**DATA BLOCK**
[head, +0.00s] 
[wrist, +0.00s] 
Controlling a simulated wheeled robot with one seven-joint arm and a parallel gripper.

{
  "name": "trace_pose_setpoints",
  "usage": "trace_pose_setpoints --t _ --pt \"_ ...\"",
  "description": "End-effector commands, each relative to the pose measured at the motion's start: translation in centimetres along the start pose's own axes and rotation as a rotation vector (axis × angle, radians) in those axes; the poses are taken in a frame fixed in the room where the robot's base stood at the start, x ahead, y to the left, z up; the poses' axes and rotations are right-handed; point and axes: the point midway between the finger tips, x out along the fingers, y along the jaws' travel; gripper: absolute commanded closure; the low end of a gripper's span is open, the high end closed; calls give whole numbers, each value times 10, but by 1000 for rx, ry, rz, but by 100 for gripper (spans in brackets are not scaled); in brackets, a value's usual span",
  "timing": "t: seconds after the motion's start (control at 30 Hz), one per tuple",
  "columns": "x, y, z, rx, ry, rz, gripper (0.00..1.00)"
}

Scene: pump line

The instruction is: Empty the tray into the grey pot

**DIRECTION**
Looking at the listing above, count the lines that contain "start" and give nothing but the number.

**FINAL ANSWER**
2